• Task prompt: Both the line containing "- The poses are" and the line containing "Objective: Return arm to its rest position" belong in the answer, along with every line between them; print exactly those.

__________

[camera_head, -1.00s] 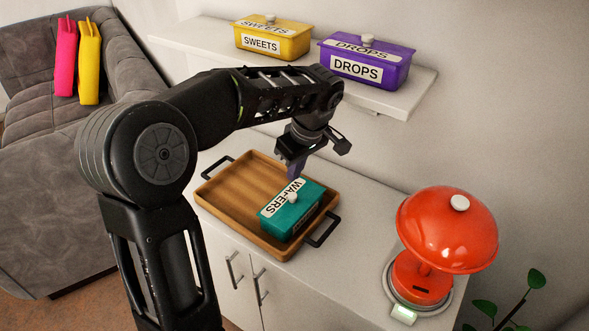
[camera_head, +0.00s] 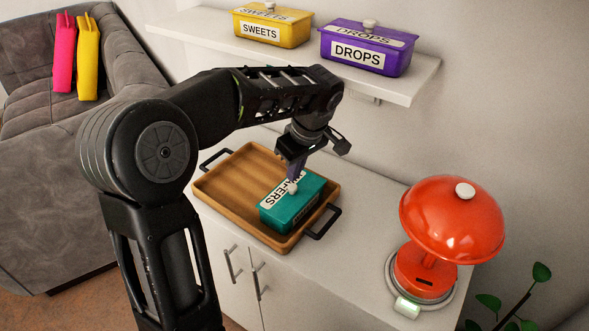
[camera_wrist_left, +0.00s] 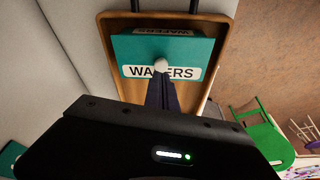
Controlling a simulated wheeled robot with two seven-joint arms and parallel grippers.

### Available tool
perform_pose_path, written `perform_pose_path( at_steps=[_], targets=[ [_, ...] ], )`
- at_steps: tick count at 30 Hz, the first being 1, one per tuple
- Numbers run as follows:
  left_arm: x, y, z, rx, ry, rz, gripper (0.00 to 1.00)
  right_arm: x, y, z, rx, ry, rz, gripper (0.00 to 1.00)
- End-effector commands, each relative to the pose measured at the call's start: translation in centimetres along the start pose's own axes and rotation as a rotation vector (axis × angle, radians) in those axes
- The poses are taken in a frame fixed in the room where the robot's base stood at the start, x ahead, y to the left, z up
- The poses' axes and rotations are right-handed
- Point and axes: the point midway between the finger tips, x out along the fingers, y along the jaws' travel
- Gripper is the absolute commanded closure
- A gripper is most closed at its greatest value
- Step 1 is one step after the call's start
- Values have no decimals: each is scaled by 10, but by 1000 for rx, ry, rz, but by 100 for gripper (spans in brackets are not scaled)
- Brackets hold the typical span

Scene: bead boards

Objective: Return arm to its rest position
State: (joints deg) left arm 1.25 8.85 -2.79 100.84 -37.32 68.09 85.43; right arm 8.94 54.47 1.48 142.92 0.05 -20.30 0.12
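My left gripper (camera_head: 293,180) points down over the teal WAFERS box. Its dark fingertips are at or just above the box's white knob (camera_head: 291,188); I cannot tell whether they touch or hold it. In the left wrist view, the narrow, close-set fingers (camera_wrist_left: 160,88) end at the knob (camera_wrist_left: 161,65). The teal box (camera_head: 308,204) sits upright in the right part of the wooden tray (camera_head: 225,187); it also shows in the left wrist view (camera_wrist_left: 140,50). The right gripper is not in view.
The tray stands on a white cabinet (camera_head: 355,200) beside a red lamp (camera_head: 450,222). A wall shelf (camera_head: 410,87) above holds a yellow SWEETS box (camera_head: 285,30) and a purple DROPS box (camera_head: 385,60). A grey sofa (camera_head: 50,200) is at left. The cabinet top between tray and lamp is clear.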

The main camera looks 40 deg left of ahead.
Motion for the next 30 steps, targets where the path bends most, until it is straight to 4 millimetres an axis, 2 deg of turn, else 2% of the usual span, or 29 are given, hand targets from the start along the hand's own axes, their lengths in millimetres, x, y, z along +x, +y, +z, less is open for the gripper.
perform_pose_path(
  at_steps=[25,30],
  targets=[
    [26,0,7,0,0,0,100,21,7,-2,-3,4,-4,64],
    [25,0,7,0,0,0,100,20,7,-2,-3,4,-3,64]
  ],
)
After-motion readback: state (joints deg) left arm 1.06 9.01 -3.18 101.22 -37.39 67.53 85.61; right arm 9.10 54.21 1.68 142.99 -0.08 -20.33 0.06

__________

• Answer to this exercise:
- The poses are taken in a frame fixed in the room where the robot's base stood at the start, x ahead, y to the left, z up
- The poses' axes and rotations are right-handed
- Point and axes: the point midway between the finger tips, x out along the fingers, y along the jaws' travel
- Gripper is the absolute commanded closure
- A gripper is most closed at its greatest value
- Step 1 is one step after the call's start
- Values have no decimals: each is scaled by 10, but by 1000 for rx, ry, rz, but by 100 for gripper (spans in brackets are not scaled)
- Brackets hold the typical span

Scene: bead boards

Objective: Return arm to its rest position

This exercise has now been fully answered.